Ford CEO Jim Farley said he faced a "reality check" while attempting to charge his electric truck during a road trip across the American West, an admission that comes as President Joe Biden spends billions to spur electric vehicle adoption.
Farley embarked on the trip in Ford’s new electric F-150 Lightning last week in an attempt to "see the EV transition in action." He started in Silicon Valley, made a stop in Los Angeles, and then ended in Las Vegas. Farley documented much of the trip on social media, including his late-night charging sessions and the "challenging" nature of obtaining enough power to travel long distances.
"Charging has been pretty challenging," Farley said, adding that at one stop it took him 40 minutes to charge his truck's battery to just 40 percent. "It was a really good reality check—the challenges of what our customers go through."
A lack of reliable charging stations is a common concern for electric vehicle drivers. That concern, however, has not stopped the Biden administration from proposing rules that would effectively require automakers to ensure two-thirds of the vehicles they sell are electric by 2032. President Joe Biden is also using his so-called Inflation Reduction Act to spend billions of dollars in an attempt to spur American consumers to adopt electric vehicles.
Farley’s social media posts gave insight into the hurdles associated with driving electric vehicles over long distances. In one post, Farley asked his social media followers to share their experiences with charging on the road. "I too charged and traveled Houston to Phoenix 1100 miles," one user responded. "Not the greatest, many slow, many broken," the user said of the charging stations he encountered on the drive. Farley acknowledged in other posts that finding a charging station wasn’t always easy, telling one user he had to go to multiple stations just to find one that was available.

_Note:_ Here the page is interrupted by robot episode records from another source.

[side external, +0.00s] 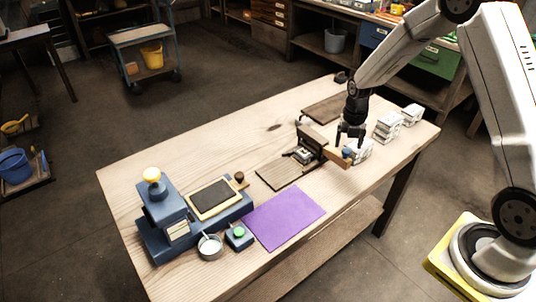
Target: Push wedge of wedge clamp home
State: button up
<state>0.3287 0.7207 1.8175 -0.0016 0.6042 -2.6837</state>
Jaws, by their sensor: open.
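The wooden clamp assembly (312,137) stands near the middle of the table, with an upright brown board and a small pale metallic part (302,155) at its foot. A lighter orange-brown piece (337,159), which looks like the wedge, juts out from its right side. A small blue round part (347,153) is at that piece's right end. My gripper (350,141) points down just above and beside this end, with its fingers apart. Contact with the wedge cannot be told at this size. How deep the wedge sits in the clamp cannot be made out.
A dark flat board (280,172) lies in front of the clamp. White stacked blocks (387,126) stand to the right, some close behind my gripper. A brown board (322,108) lies behind. A purple sheet (284,216) and a blue press (163,205) are at the front left.

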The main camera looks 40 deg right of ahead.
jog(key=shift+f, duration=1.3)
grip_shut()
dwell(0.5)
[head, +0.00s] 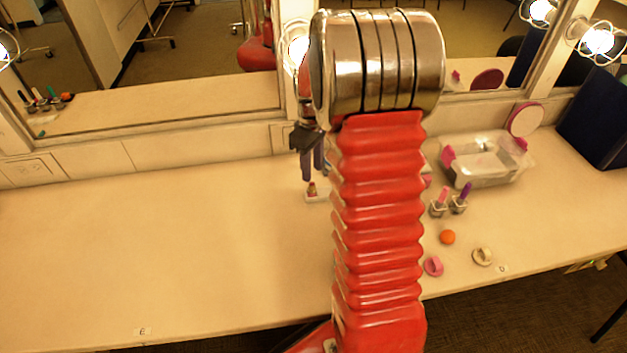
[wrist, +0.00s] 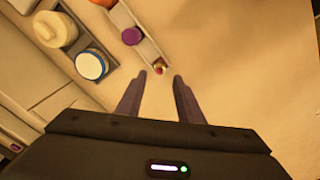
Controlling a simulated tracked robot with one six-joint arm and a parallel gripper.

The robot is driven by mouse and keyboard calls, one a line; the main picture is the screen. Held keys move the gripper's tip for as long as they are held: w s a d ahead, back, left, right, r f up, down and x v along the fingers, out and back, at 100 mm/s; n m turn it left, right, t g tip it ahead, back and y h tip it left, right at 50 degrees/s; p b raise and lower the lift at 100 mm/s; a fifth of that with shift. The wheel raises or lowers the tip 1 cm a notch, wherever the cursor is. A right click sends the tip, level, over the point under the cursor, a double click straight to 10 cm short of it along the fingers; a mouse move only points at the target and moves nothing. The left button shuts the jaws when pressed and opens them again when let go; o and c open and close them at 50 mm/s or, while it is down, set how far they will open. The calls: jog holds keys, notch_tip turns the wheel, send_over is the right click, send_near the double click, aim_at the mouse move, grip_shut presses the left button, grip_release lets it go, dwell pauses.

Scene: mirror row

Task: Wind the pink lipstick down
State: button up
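A small lipstick with a reddish-pink tip (head: 312,189) stands upright at the near end of a pale rack (head: 316,198). In the wrist view this lipstick (wrist: 158,67) shows from above at the rack's end (wrist: 153,54), just beyond the fingertips and in line with the gap. Its exact shade is hard to tell. My gripper (head: 313,174) points down over it, and in the wrist view the gripper (wrist: 160,77) is open and empty. Whether the fingers reach down beside the lipstick cannot be told. My arm hides the rest of the rack in the head view.
A purple round top (wrist: 131,36) sits in the rack. A blue-rimmed jar (wrist: 91,66) and a cream jar (wrist: 55,29) are left of it.

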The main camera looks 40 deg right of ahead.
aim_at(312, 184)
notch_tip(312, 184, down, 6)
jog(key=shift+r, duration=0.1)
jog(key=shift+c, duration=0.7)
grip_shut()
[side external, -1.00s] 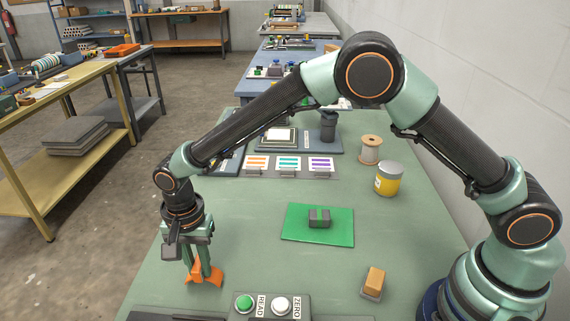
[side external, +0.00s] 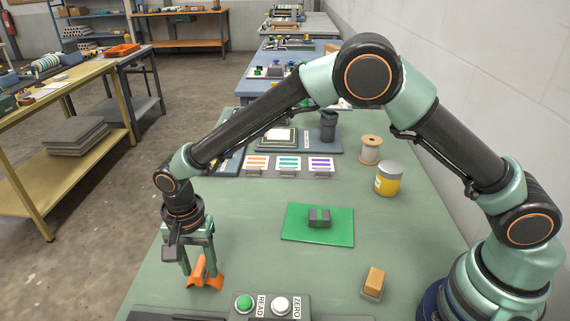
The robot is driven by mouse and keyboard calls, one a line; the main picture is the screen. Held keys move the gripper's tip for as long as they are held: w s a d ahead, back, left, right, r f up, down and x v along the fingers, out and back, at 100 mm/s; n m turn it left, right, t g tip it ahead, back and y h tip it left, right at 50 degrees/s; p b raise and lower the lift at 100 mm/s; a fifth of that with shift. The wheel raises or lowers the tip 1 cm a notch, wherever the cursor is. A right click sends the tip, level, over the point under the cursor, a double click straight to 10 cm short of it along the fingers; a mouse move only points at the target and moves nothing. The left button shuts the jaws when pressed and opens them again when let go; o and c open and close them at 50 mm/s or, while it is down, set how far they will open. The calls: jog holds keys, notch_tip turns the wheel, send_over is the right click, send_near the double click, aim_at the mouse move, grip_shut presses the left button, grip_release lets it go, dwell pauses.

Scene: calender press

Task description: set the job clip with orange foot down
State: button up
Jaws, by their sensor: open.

Farley nonetheless praised other aspects of Ford’s new F-150 Lightning, including its front-end trunk he called a "frunk" and the "community of EV drivers" he met while waiting at charging stations. The Ford CEO also displayed the truck’s ability to power non-travel related tasks, like helping jump a disabled individual’s electric scooter and powering the inflation of a children’s bouncehouse.
Earlier this year, the Biden administration unveiled a new rule to limit tailpipe emissions, which is aimed at ensuring two-thirds of new vehicles are electric by 2032. That benchmark far exceeded Biden’s 2021 executive order pushing for half of all vehicles sold by 2030 to be zero-emission. Still, getting drivers to hop on board with the EV transition has been difficult. Last year, just 6 percent of vehicles sold were electric.